Afternoon classes include perennial and new favorites: beginning classes in harp, viol and bagpipes; country dance band with Peter Barnes; loud band for shawms, sackbuts and cornetti; recorder ensembles; buzzie band (krummhorns and their ilk); and a variety of mixed ensembles with instruments and voices. An Olympic-scale theater event will once again be a collaboration of Cynthia Shaw's dramatic players (aided by Euterpe, Clio and Erato), Dorrie's Terpsichoreans and Larry Lipkis' theater band. The Pinewoods Philharmonia returns under the direction of Sheila Beardslee.
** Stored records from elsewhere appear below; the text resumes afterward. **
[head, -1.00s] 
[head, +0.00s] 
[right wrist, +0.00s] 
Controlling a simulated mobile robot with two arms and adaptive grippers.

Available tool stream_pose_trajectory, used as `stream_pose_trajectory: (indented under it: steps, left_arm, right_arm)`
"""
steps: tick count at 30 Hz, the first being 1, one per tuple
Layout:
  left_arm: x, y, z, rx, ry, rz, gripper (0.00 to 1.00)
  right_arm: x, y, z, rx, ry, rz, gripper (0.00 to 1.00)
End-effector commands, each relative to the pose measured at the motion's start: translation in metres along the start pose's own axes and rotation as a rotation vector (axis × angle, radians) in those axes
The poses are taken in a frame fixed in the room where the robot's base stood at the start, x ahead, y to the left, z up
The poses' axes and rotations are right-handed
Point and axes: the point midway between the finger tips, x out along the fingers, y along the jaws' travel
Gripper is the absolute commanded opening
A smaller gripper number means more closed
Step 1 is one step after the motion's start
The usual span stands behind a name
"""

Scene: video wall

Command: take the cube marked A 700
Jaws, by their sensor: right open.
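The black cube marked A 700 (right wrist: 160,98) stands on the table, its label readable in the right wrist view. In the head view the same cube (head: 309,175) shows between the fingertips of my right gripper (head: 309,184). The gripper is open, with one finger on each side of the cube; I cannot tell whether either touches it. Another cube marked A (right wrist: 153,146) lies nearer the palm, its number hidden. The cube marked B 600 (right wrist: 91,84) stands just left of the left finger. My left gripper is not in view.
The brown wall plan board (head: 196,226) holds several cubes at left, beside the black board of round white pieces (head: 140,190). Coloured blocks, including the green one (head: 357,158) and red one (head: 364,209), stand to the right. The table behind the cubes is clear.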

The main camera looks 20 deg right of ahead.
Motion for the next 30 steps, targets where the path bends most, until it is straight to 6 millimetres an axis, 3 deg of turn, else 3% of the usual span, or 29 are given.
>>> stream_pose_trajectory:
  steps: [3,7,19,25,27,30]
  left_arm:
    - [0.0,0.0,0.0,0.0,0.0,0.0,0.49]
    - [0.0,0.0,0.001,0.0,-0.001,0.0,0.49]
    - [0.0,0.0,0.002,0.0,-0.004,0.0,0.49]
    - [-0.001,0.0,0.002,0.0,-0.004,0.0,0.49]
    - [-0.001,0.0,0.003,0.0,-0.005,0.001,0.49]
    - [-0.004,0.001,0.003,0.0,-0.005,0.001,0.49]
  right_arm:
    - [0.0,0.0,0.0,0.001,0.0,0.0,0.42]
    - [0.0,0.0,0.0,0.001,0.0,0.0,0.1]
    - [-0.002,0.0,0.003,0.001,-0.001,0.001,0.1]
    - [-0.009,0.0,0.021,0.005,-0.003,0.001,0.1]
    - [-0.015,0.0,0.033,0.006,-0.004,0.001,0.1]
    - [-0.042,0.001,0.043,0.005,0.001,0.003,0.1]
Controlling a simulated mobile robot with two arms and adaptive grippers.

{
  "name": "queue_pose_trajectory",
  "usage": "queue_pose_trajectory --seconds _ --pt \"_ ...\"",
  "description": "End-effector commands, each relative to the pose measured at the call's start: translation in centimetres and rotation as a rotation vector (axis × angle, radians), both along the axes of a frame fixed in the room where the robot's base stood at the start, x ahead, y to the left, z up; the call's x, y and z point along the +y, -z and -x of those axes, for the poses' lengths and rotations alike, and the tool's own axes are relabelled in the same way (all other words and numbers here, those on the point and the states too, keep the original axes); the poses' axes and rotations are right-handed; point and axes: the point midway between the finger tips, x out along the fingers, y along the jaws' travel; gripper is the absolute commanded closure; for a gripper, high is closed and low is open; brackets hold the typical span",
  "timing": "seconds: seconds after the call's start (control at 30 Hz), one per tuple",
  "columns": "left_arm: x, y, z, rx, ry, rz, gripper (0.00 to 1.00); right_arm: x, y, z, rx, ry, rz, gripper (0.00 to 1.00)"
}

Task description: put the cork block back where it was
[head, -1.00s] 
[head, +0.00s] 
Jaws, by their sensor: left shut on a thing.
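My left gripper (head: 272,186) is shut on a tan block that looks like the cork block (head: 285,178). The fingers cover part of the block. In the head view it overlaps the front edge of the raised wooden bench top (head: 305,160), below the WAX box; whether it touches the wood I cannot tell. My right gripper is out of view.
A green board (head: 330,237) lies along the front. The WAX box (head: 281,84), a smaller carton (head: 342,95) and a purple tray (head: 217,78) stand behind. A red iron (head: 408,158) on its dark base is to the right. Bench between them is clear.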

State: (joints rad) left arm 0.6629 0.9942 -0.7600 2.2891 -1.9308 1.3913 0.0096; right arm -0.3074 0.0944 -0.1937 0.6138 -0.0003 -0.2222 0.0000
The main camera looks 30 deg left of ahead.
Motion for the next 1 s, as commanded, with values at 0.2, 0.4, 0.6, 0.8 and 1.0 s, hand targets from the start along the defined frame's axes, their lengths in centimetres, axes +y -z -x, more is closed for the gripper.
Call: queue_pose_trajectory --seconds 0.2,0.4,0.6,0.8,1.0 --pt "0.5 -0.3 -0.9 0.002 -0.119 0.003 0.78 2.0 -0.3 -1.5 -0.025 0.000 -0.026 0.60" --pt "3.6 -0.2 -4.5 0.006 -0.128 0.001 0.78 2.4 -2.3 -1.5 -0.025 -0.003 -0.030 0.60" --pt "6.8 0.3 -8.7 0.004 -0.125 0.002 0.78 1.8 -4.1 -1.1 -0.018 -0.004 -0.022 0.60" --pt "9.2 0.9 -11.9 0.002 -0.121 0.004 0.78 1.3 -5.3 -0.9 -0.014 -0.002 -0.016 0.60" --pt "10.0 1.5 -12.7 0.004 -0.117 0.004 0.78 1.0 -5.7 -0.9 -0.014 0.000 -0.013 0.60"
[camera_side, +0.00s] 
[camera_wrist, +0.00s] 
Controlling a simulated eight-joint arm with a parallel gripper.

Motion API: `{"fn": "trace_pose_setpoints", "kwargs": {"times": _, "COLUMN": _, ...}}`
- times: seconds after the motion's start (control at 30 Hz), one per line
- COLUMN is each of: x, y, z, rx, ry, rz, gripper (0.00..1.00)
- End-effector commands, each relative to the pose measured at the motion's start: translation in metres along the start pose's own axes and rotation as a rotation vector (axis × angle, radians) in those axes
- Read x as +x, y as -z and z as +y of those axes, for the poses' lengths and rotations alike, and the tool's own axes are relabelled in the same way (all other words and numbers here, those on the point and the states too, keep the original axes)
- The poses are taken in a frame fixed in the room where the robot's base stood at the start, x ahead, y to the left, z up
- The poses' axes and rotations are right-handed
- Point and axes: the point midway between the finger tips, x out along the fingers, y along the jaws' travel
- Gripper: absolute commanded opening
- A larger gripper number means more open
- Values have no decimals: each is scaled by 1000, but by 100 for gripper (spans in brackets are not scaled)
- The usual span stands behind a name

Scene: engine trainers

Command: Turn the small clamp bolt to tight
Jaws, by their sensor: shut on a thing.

Nightly dance parties (including an evening featuring camper callers and dance band), plus madrigal sings, pick-up consort playing, lecture/presentations, skits, the hilarious yet purposeful fund-raising auction, a final banquet with gala entertainments, and the usual unexpected surprise events will complement the program and enhance the wonderful sense of community that is the hallmark of Early Music Week at Pinewoods.

Early Music Week at Pinewoods
Daily Schedule
7:00 - 7:30 Exercises
7:45 - 8:15 Breakfast
8:30 - 8:50 Morning warm-ups for all
9:00 - 10:30 First morning class
11:00 - 12:00 Dance classes
12:00 - 12:30 Break, swimming, etc
12:30 Lunch served family style
2:00 - 3:15 First afternoon class
3:30 - 4:45 Second afternoon class
5:00 - 5:30 Teatime
5:30 - 6:30 Free time, with faculty rehearsals and informal camper readings
6:30 Dinner
7:45 Mini-lectures
8:15 Community Dance Party
9:45 - 10:45 Special Events

Staff: [Back to Top]

Peter Barnes (Keyboard) has been playing piano, flute, whistle, guitar and assorted other instruments for dancers and listeners for many years, and has been invited to most major contra, square, English and Irish dance events throughout the U.S., performing for dances and concerts, leading ensemble workshops and generally acting in a crazy and often undignified manner. He is one of Boston's busiest musicians, and has played for festivals and tours from Budapest to Hawaii. He currently divides his time among bands Bare Necessities, The Latter-Day Lizards, singer Cathie Ryan and Sez You!, the NPR radio show. He has also published three music books and appears on over 50 recordings.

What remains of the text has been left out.